Now, we will enter a transition period. Some people will linger with the current way and say "Two Thousand and Ten". While others will go back to saying "Twenty Ten". Which will you be?
Of course the pending New Year has me thinking about my goals for 2010. I have some good ones, but so far they are all personal goals. I need to do what I did last year and start thinking about goals I want to make for other people. That doesn't quite come off right, because I'm not talking about making goals that I think other people should do. What I mean is, coming up with goals for myself that help other people.
In otherwords, coming up with the things I can do in the next year that help make me a better father, husband, son (& son in-law), brother (& brother in-law), and friend.
I do know that I have a lot of positive thoughts about the future right now, which is very unlike me. It's doubly weird considering all that we are going through right now and some of the family challenges we face on a day to day basis. I mean, it's a monumental task just to get Megan dressed these days. We have fights almost every night once I get home from work, usually revolving around her phyiscal side. Hitting, kicking, biting clothes. I won't even start about bed times and overnights.

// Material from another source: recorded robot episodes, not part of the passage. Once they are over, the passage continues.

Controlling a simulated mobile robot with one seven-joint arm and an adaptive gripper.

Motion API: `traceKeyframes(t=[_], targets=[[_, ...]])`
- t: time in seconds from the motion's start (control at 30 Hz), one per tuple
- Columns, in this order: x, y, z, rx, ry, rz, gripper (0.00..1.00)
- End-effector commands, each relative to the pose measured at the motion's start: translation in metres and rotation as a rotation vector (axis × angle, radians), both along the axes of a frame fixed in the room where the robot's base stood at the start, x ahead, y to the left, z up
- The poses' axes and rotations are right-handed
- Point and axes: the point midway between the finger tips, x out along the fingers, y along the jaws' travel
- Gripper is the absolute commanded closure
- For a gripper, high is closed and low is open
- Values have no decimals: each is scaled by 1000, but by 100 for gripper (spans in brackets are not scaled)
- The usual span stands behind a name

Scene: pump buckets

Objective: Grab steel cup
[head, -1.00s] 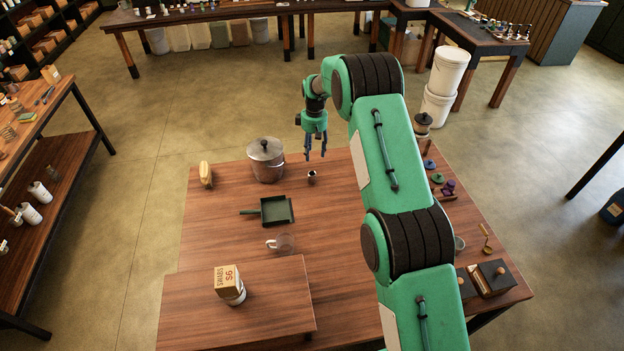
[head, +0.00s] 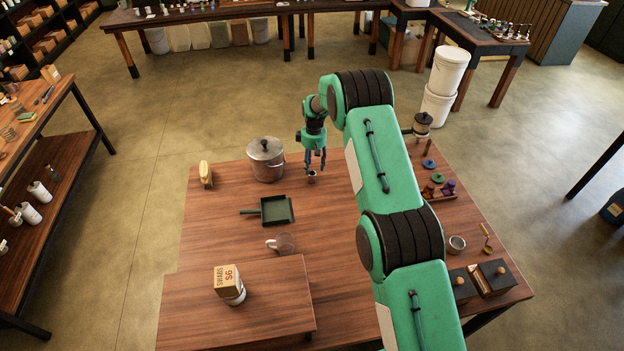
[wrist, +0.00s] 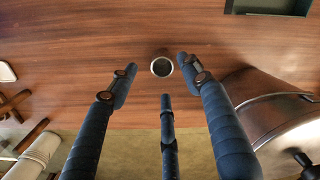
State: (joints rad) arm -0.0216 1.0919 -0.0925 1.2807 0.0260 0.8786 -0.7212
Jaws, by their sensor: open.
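A small steel cup (head: 311,177) stands upright near the back edge of the table, right of the lidded pot. The wrist view shows the cup's round rim (wrist: 162,67) from above. My gripper (head: 316,165) is open and empty, its fingers pointing down just above and behind the cup. In the wrist view, two dark blue fingers of my gripper (wrist: 155,75) flank the line to the cup, with a third finger low between them. I see no clear contact with the cup. A second small metal cup (head: 457,243) stands at the table's right side.
The metal pot (head: 267,165) with a lid stands close to the left of my gripper. A green dustpan (head: 276,210), a glass mug (head: 283,244) and a raised board (head: 285,300) with a box lie nearer. Small items line the right edge.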

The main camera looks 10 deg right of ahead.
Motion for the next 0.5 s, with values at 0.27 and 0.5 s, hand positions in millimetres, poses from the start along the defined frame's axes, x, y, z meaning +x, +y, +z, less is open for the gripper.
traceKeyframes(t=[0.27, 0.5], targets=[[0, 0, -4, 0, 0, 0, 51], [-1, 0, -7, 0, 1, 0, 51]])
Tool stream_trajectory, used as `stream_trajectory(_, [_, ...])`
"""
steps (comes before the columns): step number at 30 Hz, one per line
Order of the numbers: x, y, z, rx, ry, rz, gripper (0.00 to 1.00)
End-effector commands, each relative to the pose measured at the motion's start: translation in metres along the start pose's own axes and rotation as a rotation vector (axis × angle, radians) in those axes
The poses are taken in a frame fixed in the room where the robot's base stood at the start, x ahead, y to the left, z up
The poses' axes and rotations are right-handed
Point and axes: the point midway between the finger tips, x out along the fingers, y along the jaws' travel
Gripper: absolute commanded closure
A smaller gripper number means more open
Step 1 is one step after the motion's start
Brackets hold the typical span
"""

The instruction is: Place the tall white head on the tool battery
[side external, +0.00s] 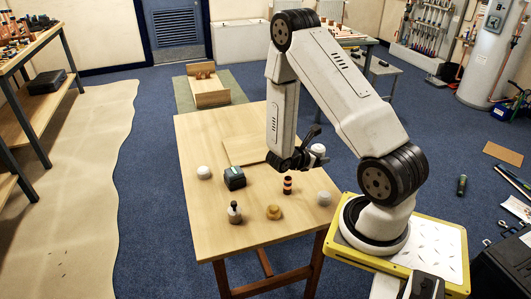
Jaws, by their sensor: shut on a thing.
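My gripper (309,158) is above the right side of the wooden table, at the end of my lowered arm. It is shut on a white rounded head (318,150), which sticks out to the right of the dark fingers. The fingers' exact grip on it is too small to make out. The tool battery (234,179) is a dark block with a teal tint, standing on the table left of my gripper and apart from it. Nothing rests on its top.
Table items stand apart: a white dome (204,172), a pale dome (324,198), a tan knob (273,212), a black-topped pale piece (235,212) and a dark copper-banded cylinder (288,185). A flat wooden board (244,151) lies behind the battery. The table's front left (207,225) is clear.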

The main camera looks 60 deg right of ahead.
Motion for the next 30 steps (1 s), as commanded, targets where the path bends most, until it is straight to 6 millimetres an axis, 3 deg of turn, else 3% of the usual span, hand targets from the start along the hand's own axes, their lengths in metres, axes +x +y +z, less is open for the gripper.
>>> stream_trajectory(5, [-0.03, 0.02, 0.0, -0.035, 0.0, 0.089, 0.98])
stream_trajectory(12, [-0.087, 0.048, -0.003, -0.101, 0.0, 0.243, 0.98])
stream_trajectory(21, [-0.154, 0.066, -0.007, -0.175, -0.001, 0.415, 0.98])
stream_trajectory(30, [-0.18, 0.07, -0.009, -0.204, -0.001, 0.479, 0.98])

Yet somehow, I know it is all going to pass. Megan will grow up, and yeah, it might take a year. Or even two, or hell, even three or more before she gets out of this phase. And during that time I might need to learn how to better deal with her outbursts. But we'll get through it together. I have faith.
2 comments:
I'm a parrent now so I get to give advice HA!
I was told about a good book called "Time-Out for Toddlers".
http://www.amazon.com/exec/obidos/ASIN/0425129438
It's basically an entire book devoted to how to EFFECTIVELY use time-outs. I'm told if you just do exactly what the book says, it works like a charm.
Jeez...you make it sound like Megan is some wild animal or something. She's just a normal kid, doing normal kid things.